GOAL OF THE EXERCISE: Output all the entries word for word. Omit the pictures.

Robot episode rows:
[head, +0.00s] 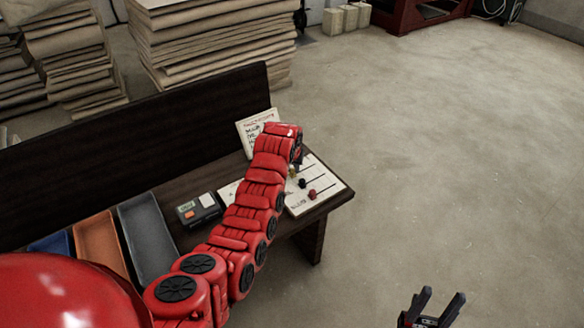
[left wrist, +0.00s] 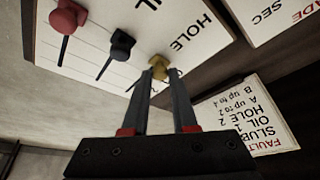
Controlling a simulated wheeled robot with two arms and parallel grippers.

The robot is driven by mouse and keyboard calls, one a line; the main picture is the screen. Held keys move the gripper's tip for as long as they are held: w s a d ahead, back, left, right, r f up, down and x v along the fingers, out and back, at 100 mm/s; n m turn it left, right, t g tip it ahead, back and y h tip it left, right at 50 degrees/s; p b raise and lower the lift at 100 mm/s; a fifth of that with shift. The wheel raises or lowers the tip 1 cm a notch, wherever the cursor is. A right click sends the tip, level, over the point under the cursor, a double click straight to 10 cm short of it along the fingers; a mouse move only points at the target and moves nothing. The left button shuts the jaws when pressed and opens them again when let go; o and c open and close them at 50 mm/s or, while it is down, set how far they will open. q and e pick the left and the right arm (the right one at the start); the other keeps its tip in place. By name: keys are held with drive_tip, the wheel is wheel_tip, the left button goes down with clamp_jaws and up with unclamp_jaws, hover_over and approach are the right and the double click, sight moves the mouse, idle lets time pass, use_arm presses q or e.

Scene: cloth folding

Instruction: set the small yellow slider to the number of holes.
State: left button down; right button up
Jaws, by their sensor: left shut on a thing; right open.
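A white slider board (head: 327,187) lies at the right end of the dark table. It carries a small yellow slider knob (left wrist: 160,65) beside the word HOLE, a black knob (left wrist: 122,42) and a red knob (left wrist: 68,17), each on its own line. My left gripper (left wrist: 164,76) is shut on the yellow knob, its fingertips at either side of it. In the head view my red left arm hides these fingers and part of the board. My right gripper (head: 432,303) is open and empty over the floor at the lower right.
A printed fault card (left wrist: 243,118) stands behind the board, reading SLUB, OIL and HOLE. A small device (head: 198,210) with buttons sits left of the arm. Blue, orange (head: 101,245) and grey (head: 147,237) trays line the table's left. Cloth stacks (head: 210,40) stand behind.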

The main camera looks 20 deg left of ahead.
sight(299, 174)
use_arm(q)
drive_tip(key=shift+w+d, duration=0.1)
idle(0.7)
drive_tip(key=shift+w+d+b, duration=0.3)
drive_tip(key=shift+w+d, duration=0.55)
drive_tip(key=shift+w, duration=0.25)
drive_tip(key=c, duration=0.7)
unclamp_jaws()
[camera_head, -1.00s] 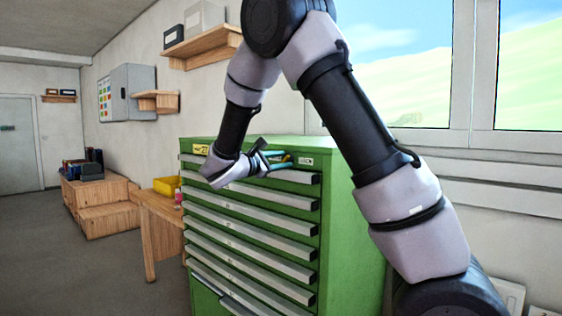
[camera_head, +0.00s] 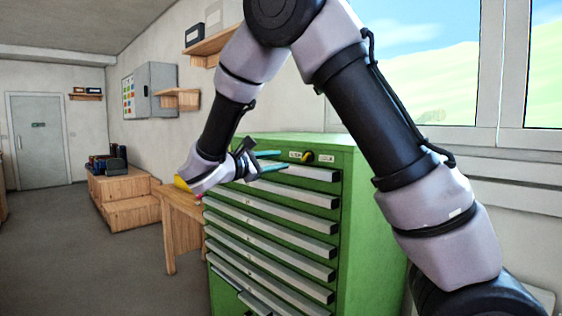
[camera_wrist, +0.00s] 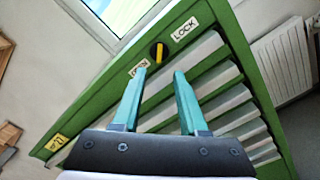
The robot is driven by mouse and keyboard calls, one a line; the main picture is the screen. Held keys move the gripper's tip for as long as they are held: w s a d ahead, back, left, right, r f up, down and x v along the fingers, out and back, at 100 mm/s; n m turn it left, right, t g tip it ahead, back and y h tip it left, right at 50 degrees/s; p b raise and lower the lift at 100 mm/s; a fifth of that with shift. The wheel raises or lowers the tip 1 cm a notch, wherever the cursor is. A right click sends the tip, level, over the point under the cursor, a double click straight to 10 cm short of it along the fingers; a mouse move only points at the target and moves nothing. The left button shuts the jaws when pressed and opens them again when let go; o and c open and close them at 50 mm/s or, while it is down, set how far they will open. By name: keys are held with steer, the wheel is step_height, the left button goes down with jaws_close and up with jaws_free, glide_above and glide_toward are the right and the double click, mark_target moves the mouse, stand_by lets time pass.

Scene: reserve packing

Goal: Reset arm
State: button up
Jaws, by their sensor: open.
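My gripper (camera_head: 282,160) is open and empty, with two teal fingers, in front of the top of the green drawer cabinet (camera_head: 372,200). In the wrist view my gripper (camera_wrist: 160,73) points at the cabinet front with a gap between its fingertips. A yellow and black rotary knob (camera_wrist: 159,52) is seen just beyond that gap, near labels reading LOCK and, partly covered by a finger, apparently OPEN. The knob also shows in the head view (camera_head: 308,157), right of the fingertips and apart from them.
Several grey drawer fronts run down the cabinet. A wooden table (camera_head: 182,225) with a yellow bin (camera_head: 181,182) stands left of it. Wooden steps (camera_head: 128,200) and a door (camera_head: 40,140) are farther left. The grey floor (camera_head: 90,270) at left is clear.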

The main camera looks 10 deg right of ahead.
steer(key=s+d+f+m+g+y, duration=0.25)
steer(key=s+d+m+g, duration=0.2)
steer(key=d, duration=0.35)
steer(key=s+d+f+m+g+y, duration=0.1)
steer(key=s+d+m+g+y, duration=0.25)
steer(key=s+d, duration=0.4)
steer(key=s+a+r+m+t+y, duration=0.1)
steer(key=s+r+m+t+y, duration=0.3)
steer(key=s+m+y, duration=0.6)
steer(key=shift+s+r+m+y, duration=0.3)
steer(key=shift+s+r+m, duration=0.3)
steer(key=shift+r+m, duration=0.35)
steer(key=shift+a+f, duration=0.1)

ANSWER IN FULL:
[head, +0.00s] 
[left wrist, +0.00s] 
Controlling a simulated wheeled robot with two arms and parallel grippers.

The robot is driven by mouse and keyboard calls, one a line; the main picture is the screen. Held keys move the gripper's tip for as long as they are held: w s a d ahead, back, left, right, r f up, down and x v along the fingers, out and back, at 100 mm/s; n m turn it left, right, t g tip it ahead, back and y h tip it left, right at 50 degrees/s; p b raise and lower the lift at 100 mm/s; a fifth of that with shift. The wheel raises or lowers the tip 1 cm a notch, wherever the cursor is. A right click sends the tip, level, over the point under the cursor, a double click straight to 10 cm short of it along the fingers; a mouse move only points at the target and moves nothing. The left button shuts the jaws when pressed and opens them again when let go; o and c open and close them at 50 mm/s or, while it is down, set how far they will open. q and e pick the left and the right arm (the right one at the start); the other keeps its tip in place. By name: keys are held with drive_tip, the wheel is wheel_tip, the left button goes down with clamp_jaws and up with unclamp_jaws, hover_over and approach are the right and the double click, sight moves the mouse, idle lets time pass, use_arm presses q or e.

Scene: cloth folding

Instruction: set the small yellow slider to the number of holes.
State: left button down; right button up
Jaws, by their sensor: left shut on a thing; right open.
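A white slider board (head: 327,187) lies at the right end of the dark table. It carries a small yellow slider knob (left wrist: 160,65) beside the word HOLE, a black knob (left wrist: 122,42) and a red knob (left wrist: 68,17), each on its own line. My left gripper (left wrist: 164,76) is shut on the yellow knob, its fingertips at either side of it. In the head view my red left arm hides these fingers and part of the board. My right gripper (head: 432,303) is open and empty over the floor at the lower right.
A printed fault card (left wrist: 243,118) stands behind the board, reading SLUB, OIL and HOLE. A small device (head: 198,210) with buttons sits left of the arm. Blue, orange (head: 101,245) and grey (head: 147,237) trays line the table's left. Cloth stacks (head: 210,40) stand behind.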

The main camera looks 20 deg left of ahead.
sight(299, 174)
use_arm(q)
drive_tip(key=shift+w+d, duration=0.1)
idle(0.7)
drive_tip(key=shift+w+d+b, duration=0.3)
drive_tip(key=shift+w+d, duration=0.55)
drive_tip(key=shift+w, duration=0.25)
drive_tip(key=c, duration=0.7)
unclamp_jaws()
[camera_head, -1.00s] 
[camera_head, +0.00s] 
[camera_wrist, +0.00s] 
The robot is driven by mouse and keyboard calls, one a line; the main picture is the screen. Held keys move the gripper's tip for as long as they are held: w s a d ahead, back, left, right, r f up, down and x v along the fingers, out and back, at 100 mm/s; n m turn it left, right, t g tip it ahead, back and y h tip it left, right at 50 degrees/s; p b raise and lower the lift at 100 mm/s; a fifth of that with shift. The wheel raises or lowers the tip 1 cm a notch, wherever the cursor is. A right click sends the tip, level, over the point under the cursor, a double click straight to 10 cm short of it along the fingers; a mouse move only points at the target and moves nothing. The left button shuts the jaws when pressed and opens them again when let go; o and c open and close them at 50 mm/s or, while it is down, set how far they will open. By name: keys are held with steer, the wheel is step_height, the left button goes down with jaws_close and up with jaws_free, glide_above and glide_toward are the right and the double click, mark_target moves the mouse, stand_by lets time pass.

Scene: reserve packing

Goal: Reset arm
State: button up
Jaws, by their sensor: open.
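My gripper (camera_head: 282,160) is open and empty, with two teal fingers, in front of the top of the green drawer cabinet (camera_head: 372,200). In the wrist view my gripper (camera_wrist: 160,73) points at the cabinet front with a gap between its fingertips. A yellow and black rotary knob (camera_wrist: 159,52) is seen just beyond that gap, near labels reading LOCK and, partly covered by a finger, apparently OPEN. The knob also shows in the head view (camera_head: 308,157), right of the fingertips and apart from them.
Several grey drawer fronts run down the cabinet. A wooden table (camera_head: 182,225) with a yellow bin (camera_head: 181,182) stands left of it. Wooden steps (camera_head: 128,200) and a door (camera_head: 40,140) are farther left. The grey floor (camera_head: 90,270) at left is clear.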

The main camera looks 10 deg right of ahead.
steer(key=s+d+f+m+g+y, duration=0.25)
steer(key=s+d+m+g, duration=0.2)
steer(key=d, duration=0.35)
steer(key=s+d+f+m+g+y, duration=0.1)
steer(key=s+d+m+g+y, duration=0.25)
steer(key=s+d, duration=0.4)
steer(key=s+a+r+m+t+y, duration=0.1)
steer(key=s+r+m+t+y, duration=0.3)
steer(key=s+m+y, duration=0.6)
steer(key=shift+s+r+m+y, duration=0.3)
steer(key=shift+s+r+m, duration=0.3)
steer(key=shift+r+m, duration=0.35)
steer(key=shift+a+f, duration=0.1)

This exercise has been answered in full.